Instruction:
Transcribe only the part of the material below that begins at the line containing "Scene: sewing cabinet" and ends at the line containing "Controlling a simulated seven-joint", with both kept and images left out.

Given records:
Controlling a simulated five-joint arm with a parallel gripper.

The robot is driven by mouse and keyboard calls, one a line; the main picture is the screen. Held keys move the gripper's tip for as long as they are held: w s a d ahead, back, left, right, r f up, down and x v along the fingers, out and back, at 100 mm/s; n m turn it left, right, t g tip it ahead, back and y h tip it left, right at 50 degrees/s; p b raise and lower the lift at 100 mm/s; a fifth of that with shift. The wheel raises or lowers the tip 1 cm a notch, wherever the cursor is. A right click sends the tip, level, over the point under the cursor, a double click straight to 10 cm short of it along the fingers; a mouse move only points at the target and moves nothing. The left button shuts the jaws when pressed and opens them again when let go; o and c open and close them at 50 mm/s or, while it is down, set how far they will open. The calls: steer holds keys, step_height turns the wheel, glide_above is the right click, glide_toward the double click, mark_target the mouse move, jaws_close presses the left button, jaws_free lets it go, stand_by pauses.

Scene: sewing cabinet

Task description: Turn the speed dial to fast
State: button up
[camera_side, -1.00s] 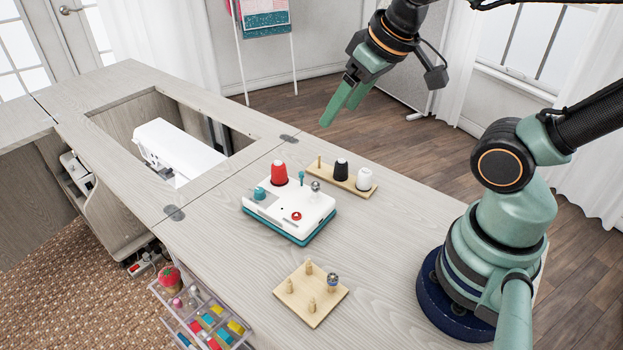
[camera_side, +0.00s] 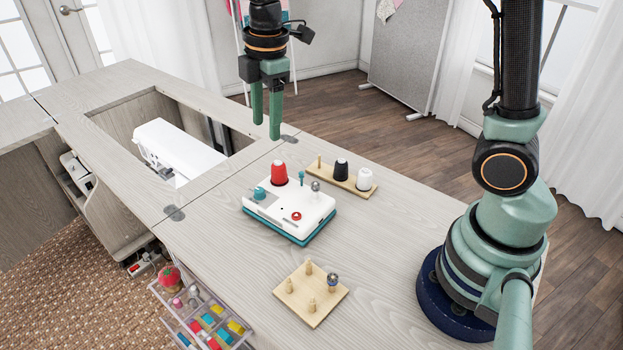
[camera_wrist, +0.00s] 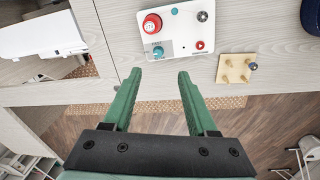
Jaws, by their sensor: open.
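A white machine with a teal base (camera_side: 288,232) stands on the wooden table, and its white top also shows in the wrist view (camera_wrist: 180,22). It carries a teal knob (camera_side: 259,193) at its left corner and a round red control (camera_side: 296,216) on its front. The teal knob (camera_wrist: 158,51) and the red control (camera_wrist: 200,45) also show in the wrist view. I cannot tell which is the speed dial, and no setting is readable. My gripper (camera_side: 265,128) is open and empty, in the air above and behind the machine, touching nothing.
A red spool (camera_side: 279,174) stands upright on the machine. A pegged board (camera_side: 311,310) lies in front. A white sewing machine (camera_side: 180,150) sits in the cabinet opening.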

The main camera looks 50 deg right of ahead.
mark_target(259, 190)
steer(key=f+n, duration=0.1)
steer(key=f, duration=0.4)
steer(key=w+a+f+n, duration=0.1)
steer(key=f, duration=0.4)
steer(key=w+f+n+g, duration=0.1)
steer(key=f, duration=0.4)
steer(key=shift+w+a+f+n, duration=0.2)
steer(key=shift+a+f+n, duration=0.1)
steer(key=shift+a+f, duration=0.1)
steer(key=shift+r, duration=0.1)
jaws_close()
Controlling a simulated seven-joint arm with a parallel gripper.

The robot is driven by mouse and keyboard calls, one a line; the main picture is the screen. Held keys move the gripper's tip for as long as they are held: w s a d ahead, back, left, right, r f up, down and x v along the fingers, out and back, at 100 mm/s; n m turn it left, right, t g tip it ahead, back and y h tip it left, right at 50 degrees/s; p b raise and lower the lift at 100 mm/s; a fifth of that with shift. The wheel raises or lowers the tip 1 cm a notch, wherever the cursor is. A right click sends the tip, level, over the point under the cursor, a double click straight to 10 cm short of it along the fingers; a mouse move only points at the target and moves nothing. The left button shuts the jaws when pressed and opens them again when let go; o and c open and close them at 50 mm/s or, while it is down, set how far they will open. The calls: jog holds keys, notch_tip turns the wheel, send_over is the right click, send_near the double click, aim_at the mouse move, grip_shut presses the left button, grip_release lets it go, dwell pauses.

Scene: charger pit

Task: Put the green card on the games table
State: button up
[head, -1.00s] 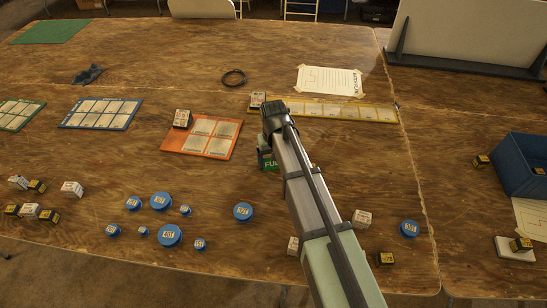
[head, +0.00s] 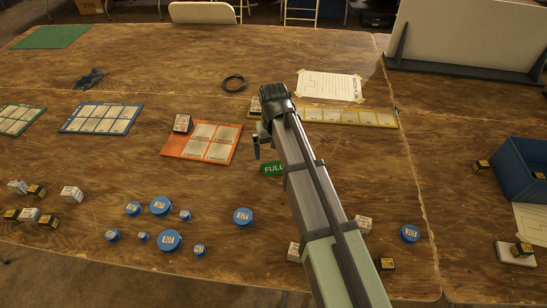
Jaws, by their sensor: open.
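The green card (head: 273,169), lettered "FULL" in white, lies on the brown wooden table (head: 200,60), just right of and below the orange board. Its right end meets the outline of my arm, so a part may be hidden. My gripper (head: 257,150) is open and shows up and left of the card, apart from it in the picture. One finger shows clearly; the other is mostly hidden by the wrist. I cannot tell its exact height above the table. Nothing shows between the fingers.
The orange board (head: 203,141) with a small box (head: 182,123) is left of my gripper. A yellow strip board (head: 350,117) lies behind my arm. Several blue discs (head: 170,240) and small boxes (head: 72,193) lie in front. A blue bin (head: 525,170) stands right.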

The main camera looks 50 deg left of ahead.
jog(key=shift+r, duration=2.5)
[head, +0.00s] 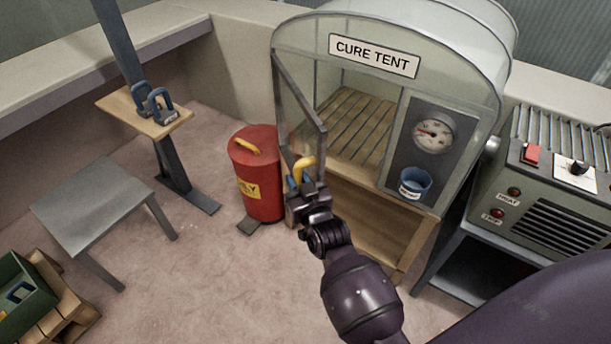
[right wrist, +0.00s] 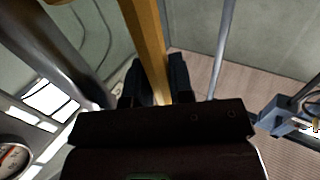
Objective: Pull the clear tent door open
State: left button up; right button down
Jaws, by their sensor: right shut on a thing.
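The cure tent (head: 285,35) stands at the back centre under a "CURE TENT" sign. Its clear door (head: 301,100) has a grey frame, is hinged at the left, and stands swung outward, leaving the slatted inside in view. My right gripper (head: 305,185) is shut on the yellow door handle (head: 304,166) at the door's free side. In the right wrist view the yellow handle (right wrist: 146,45) runs between the two dark fingers (right wrist: 155,82). My left gripper is not in view.
A red bin (head: 258,180) stands close left of the door. A grey table (head: 95,200) and a post with a small wooden shelf (head: 130,112) are further left. A heater unit (head: 545,190) stands right of the tent. Open floor lies in front of the bin.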

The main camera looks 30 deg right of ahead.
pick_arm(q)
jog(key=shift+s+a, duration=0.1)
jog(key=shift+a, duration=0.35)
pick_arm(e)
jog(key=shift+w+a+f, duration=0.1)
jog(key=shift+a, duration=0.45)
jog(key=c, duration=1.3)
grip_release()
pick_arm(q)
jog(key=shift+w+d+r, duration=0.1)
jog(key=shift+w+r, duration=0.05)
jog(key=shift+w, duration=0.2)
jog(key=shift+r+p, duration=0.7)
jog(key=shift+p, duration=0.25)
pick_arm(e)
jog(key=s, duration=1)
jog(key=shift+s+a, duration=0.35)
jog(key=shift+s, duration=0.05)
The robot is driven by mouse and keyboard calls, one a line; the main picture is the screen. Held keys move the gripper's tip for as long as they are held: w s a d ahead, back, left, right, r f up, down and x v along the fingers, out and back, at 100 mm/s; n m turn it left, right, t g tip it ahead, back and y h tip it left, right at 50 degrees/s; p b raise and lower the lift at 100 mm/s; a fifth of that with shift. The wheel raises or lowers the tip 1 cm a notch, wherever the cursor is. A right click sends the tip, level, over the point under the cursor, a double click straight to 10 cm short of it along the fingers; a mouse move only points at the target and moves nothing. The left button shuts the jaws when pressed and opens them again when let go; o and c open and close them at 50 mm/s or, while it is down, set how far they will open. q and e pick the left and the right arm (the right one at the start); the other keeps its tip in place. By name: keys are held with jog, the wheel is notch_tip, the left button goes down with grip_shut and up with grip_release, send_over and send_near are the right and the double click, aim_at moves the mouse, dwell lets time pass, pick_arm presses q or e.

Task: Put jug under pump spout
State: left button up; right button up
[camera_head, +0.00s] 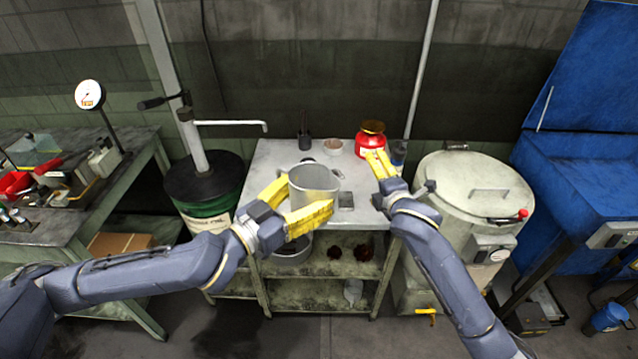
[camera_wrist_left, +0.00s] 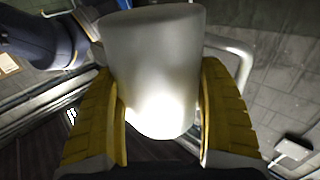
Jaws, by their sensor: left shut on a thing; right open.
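A grey metal jug (camera_head: 314,184) is at the front of the grey table in the head view, partly between the yellow fingers of my left gripper (camera_head: 296,203). The left gripper is shut on the jug. In the left wrist view the jug (camera_wrist_left: 153,70) fills the space between the yellow fingers, with its handle (camera_wrist_left: 238,62) on the right. The pump spout (camera_head: 240,124) reaches right from the pump on the green oil drum (camera_head: 207,216), left of the table. The jug is right of and nearer than the spout. My right gripper (camera_head: 378,163) is open and empty near the table's right edge.
The grey table (camera_head: 262,165) holds a red tin (camera_head: 370,137), a small bowl (camera_head: 333,147) and a dark cup (camera_head: 304,141) at the back. A pale round tank (camera_head: 470,185) stands at right. A workbench (camera_head: 60,225) with tools stands at left.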

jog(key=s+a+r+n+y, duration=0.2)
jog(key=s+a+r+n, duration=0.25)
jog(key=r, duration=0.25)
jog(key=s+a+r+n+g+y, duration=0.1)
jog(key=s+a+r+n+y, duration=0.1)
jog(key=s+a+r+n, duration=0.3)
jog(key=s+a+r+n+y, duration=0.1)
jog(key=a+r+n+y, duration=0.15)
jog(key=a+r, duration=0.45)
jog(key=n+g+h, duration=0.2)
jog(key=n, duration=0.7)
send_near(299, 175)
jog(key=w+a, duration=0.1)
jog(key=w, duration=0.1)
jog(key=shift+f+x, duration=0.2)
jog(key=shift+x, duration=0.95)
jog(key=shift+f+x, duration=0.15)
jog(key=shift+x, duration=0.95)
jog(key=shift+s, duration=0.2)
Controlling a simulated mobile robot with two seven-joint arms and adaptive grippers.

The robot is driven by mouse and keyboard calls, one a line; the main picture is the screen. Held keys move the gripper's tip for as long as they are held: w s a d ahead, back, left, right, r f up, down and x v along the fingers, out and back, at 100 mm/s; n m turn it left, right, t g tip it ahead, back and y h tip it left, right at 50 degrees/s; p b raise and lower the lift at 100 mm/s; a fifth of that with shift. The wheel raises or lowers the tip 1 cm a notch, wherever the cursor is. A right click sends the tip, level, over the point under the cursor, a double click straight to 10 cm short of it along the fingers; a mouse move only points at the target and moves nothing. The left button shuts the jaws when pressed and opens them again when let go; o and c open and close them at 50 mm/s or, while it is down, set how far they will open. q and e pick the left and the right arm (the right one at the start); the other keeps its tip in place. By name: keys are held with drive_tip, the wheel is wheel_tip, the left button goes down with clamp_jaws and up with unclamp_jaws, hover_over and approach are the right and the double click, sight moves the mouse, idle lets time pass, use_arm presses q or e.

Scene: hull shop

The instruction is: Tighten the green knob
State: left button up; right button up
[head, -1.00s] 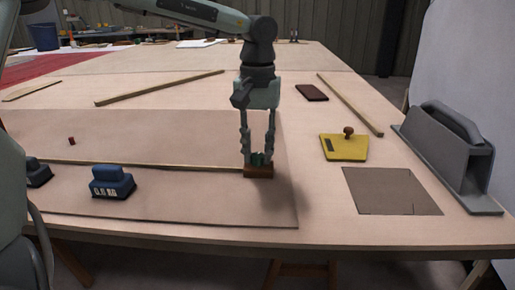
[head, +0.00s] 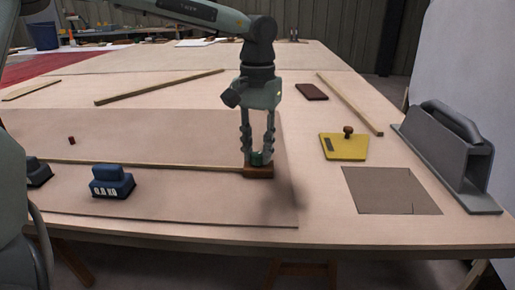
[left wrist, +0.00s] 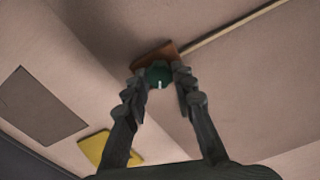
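The green knob (left wrist: 158,76), with a white mark on its top, sits on a small brown wooden block (left wrist: 154,54) at the end of a thin wooden strip. In the head view the knob (head: 257,158) is mostly hidden between my left fingertips, and the block (head: 258,172) shows below. My left gripper (head: 258,157) points down, one finger on each side of the knob, and appears shut on it. In the left wrist view the fingertips (left wrist: 157,75) press against the knob's sides. My right gripper is not in view.
Blue weights (head: 112,182) stand on the thin board to the left. To the right lie a yellow plate with a brown knob (head: 343,148), a brown sheet (head: 392,191) and a grey handled tool (head: 450,155). A dark red block (head: 311,92) lies behind.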

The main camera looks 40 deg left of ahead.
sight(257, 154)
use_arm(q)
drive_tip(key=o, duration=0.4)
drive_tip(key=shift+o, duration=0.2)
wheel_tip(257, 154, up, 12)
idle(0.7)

Finished task:
Scene: sewing cabinet

Task description: Turn the speed dial to fast
State: button up
[camera_side, -1.00s] 
[camera_side, +0.00s] 
[camera_wrist, +0.00s] 
Jaws, by their sensor: open.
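A white machine with a teal base (camera_side: 288,232) stands on the wooden table, and its white top also shows in the wrist view (camera_wrist: 180,22). It carries a teal knob (camera_side: 259,193) at its left corner and a round red control (camera_side: 296,216) on its front. The teal knob (camera_wrist: 158,51) and the red control (camera_wrist: 200,45) also show in the wrist view. I cannot tell which is the speed dial, and no setting is readable. My gripper (camera_side: 265,128) is open and empty, in the air above and behind the machine, touching nothing.
A red spool (camera_side: 279,174) stands upright on the machine. A pegged board (camera_side: 311,310) lies in front. A white sewing machine (camera_side: 180,150) sits in the cabinet opening.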

The main camera looks 50 deg right of ahead.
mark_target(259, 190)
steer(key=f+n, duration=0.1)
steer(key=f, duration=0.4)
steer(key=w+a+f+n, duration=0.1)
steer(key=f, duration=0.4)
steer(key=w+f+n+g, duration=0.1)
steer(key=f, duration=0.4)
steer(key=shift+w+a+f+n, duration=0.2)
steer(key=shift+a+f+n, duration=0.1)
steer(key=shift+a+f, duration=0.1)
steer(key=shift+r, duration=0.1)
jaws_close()
Controlling a simulated seven-joint arm with a parallel gripper.

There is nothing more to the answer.